Renters in Sydney have seen their average weekly rent for new tenancies rise by 20 per cent over the past year to $650 per week.
“When properties are re-let, a new tenancy commences and 95 per cent are getting a higher rent than for the previous tenancy,” Dr Martin said.
“Most are going for at least 10 per cent more than previously let. About 75 per cent of properties with existing tenancies have recorded rent increases over the past 12 months, and about 25 per cent are getting increases of more than 10 per cent.”
WHO WOULD BENEFIT?
Dr Martin said a rent freeze, and a subsequent rent cap, would protect existing tenants from rents rising.

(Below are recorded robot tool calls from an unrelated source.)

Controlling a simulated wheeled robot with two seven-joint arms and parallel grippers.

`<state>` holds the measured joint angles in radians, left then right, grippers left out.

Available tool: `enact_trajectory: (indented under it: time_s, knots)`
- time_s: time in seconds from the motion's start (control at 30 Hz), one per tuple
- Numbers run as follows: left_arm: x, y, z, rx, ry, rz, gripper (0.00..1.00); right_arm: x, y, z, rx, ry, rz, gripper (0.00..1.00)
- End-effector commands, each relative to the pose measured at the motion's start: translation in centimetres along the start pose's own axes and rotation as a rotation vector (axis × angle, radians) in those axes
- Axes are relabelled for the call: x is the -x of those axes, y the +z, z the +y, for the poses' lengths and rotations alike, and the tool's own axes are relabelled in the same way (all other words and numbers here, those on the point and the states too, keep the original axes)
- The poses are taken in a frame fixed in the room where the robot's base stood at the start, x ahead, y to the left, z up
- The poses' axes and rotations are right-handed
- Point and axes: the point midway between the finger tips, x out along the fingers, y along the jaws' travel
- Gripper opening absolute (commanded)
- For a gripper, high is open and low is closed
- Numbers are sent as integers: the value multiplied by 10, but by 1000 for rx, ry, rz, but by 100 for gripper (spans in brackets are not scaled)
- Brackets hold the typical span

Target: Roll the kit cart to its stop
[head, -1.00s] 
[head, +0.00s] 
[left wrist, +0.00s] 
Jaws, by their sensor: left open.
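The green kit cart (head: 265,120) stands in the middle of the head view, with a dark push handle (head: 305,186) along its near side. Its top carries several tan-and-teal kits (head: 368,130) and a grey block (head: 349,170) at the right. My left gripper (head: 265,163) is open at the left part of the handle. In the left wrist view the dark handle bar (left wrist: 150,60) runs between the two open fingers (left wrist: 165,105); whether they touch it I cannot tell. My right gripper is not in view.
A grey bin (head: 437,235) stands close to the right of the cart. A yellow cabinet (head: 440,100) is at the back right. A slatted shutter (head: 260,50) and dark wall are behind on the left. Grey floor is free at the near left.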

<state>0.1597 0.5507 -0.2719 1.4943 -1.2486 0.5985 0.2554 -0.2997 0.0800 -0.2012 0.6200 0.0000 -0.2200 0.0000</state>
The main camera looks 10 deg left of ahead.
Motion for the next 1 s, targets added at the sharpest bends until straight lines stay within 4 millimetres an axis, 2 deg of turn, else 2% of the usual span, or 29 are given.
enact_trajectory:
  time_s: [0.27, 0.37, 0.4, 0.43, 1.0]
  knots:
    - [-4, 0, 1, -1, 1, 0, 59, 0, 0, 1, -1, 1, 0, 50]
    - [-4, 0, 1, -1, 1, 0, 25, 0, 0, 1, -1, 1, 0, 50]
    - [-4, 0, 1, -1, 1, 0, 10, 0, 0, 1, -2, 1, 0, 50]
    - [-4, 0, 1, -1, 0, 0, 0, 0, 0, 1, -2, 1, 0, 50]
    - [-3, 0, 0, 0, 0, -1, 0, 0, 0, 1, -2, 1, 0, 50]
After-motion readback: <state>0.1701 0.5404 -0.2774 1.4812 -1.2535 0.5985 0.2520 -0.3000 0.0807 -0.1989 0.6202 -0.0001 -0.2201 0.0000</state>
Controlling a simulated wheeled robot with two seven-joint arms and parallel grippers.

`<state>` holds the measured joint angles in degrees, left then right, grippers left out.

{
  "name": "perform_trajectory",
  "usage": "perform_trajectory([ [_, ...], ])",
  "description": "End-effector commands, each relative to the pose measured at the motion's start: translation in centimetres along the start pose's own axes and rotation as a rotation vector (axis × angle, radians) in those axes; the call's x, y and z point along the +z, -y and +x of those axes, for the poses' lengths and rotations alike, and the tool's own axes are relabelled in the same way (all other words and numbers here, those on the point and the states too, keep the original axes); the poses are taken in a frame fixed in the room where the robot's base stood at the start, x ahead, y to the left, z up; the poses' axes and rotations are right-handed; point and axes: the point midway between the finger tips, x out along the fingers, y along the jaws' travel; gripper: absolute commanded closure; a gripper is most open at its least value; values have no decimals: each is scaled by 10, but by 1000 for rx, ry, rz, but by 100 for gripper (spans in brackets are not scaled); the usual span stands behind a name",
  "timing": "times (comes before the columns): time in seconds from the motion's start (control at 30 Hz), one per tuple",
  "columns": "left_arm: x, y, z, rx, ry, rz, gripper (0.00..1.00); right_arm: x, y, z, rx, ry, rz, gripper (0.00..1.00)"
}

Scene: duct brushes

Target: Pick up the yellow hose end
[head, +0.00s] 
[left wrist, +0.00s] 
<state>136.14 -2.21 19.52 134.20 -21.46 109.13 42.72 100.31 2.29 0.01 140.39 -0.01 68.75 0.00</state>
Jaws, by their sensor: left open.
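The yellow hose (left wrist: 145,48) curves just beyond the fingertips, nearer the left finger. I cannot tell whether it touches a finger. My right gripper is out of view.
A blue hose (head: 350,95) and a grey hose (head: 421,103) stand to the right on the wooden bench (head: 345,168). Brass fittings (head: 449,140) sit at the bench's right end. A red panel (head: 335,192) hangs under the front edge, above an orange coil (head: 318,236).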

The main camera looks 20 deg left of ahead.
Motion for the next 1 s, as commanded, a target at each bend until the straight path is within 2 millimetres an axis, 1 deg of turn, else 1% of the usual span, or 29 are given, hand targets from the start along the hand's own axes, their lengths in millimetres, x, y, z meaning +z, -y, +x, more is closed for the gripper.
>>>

He also said significant rental increases were a “crucial price signal” to property owners. which should encourage the supply of new rental properties such as newly built homes or underused properties such as Airbnb listings.
“The goal is to expand the rental market by increasing available housing options,” he said.
“That price signal is currently going into the existing stock; as landlords increase rent prices, tenants are being pushed out of their existing homes. That brings the property to the market but also means there’s another tenant looking for a lower-cost rental property or are being made homeless.
“By regulating rent increases for existing tenants, the price signal from the new tenancy market is directed into sources of genuine new supply.”
WHO WOULD BE DISADVANTAGED?
UNSW research suggests that with interest rates on the rise and mortgage repayments increasing, the policy could have serious implications for homeowners.
UNSW Professor in the School of Banking and Finance Dr Peter Swan said the rental crisis would become “far worse for tenants and landlords” if a freeze came into force.
“While it is true that tenants who are not evicted may gain temporarily, tenants as a whole lose as rental accommodation is withdrawn, fewer new places are provided, and maintenance of rent-controlled housing deteriorates,” he said.
“Rental rates rise due to restricted supply, while landlords with sitting tenants suffer. Eventually, a black market evolves with ‘protected’ tenants unable to move and with the rampant use of sizeable ‘key money’ paid by prospective new tenants.”
Dr Swan highlighted said pre-existing rent control in Canberra doubled in its severity in 2019, according to the Residential Tenancies Act 1997 in the ACT.
“It now limits rent increases to no more than 10 per cent above the increase in the rent component of the ACT Consumer Price Index (CPI),” he said.
“It was previously 20 per cent. As a result, it has left some landlords no option but to sell their properties, leaving evicted tenants back on a tighter rental market.”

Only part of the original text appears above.